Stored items
— Begin —

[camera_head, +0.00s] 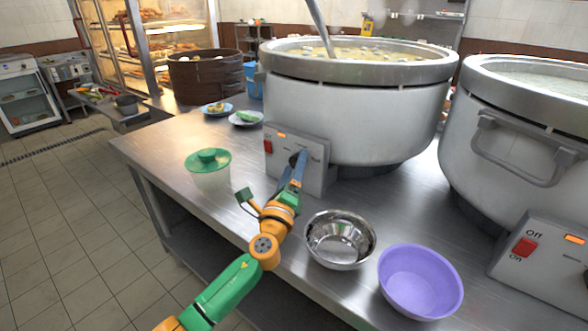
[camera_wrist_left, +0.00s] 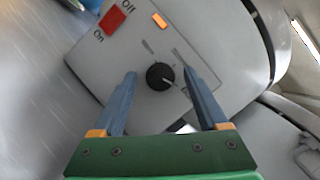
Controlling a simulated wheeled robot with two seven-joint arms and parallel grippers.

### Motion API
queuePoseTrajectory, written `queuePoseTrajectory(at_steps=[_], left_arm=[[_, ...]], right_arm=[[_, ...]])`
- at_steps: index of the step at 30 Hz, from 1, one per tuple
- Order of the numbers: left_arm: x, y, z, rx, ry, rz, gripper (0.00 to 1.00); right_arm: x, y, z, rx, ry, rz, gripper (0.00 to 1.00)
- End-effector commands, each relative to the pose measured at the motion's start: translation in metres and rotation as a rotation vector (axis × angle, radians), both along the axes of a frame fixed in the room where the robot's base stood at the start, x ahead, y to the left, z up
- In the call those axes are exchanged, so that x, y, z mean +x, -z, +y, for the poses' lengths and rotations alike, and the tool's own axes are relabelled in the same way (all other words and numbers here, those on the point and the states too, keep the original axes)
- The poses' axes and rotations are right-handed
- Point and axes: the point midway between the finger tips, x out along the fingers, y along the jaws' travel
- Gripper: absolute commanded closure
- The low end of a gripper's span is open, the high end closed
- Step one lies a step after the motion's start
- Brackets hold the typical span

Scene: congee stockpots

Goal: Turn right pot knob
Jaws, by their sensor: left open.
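Two large metal stockpots stand on the steel counter: the left pot (camera_head: 350,115) with congee and the right pot (camera_head: 520,140), cut off by the frame edge. The left pot's control box (camera_head: 315,170) has a red switch and a black knob (camera_head: 294,159). My left gripper (camera_head: 299,162) is open at this knob. In the left wrist view the black knob (camera_wrist_left: 160,76) lies between the two spread blue fingers, with gaps on both sides. The right pot's control box (camera_head: 545,265) shows a red switch and an orange lamp.
A steel bowl (camera_head: 340,240) and a purple bowl (camera_head: 420,281) stand on the counter right of my left arm. A green-lidded container (camera_head: 208,168) stands to the left. Two small plates and a dark round steamer (camera_head: 205,76) are behind.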

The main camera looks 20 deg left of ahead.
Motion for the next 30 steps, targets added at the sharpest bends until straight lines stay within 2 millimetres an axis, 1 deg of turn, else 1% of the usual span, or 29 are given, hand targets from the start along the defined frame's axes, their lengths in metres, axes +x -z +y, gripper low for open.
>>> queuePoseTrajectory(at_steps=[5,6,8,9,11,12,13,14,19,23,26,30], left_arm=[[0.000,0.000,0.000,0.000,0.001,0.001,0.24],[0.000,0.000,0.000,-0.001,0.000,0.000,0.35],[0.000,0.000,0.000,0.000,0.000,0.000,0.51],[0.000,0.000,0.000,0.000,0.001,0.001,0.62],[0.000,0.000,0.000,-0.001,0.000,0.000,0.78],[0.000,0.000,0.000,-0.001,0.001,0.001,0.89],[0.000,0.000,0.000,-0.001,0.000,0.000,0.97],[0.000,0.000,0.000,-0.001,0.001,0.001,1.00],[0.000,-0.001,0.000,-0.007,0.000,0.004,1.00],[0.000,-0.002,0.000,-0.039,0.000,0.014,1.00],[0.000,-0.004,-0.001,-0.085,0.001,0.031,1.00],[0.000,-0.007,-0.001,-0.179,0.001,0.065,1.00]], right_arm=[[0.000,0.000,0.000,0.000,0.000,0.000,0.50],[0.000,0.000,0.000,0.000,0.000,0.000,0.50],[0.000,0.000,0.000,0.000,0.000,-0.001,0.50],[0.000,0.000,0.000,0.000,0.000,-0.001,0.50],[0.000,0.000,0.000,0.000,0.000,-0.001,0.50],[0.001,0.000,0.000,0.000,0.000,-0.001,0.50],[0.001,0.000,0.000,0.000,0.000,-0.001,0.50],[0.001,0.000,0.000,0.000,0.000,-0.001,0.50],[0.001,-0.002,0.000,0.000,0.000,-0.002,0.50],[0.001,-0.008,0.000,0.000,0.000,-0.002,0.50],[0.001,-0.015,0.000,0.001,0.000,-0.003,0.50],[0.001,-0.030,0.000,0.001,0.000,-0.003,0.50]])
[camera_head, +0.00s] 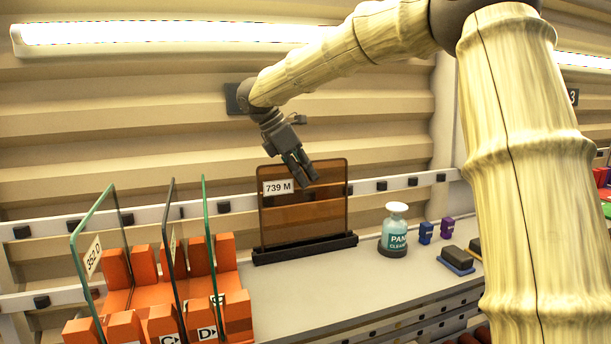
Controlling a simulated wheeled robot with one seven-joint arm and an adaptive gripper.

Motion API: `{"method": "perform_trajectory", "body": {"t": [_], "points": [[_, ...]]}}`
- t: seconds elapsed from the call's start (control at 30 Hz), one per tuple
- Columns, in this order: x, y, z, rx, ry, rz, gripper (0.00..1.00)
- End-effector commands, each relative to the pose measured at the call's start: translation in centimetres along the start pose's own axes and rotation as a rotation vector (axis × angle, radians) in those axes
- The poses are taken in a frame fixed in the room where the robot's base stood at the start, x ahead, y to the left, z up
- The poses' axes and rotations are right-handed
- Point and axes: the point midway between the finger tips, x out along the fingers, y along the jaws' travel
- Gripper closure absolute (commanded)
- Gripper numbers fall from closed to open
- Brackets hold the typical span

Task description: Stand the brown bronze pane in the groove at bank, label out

— End —

Restate word for word the lines from the one holding "- The poses are" to the end of the listing, both ends included, and nothing more.

- The poses are taken in a frame fixed in the room where the robot's base stood at the start, x ahead, y to the left, z up
- The poses' axes and rotations are right-handed
- Point and axes: the point midway between the finger tips, x out along the fingers, y along the jaws' travel
- Gripper closure absolute (commanded)
- Gripper numbers fall from closed to open
- Brackets hold the typical span

Task description: Stand the brown bronze pane in the groove at bank, label out

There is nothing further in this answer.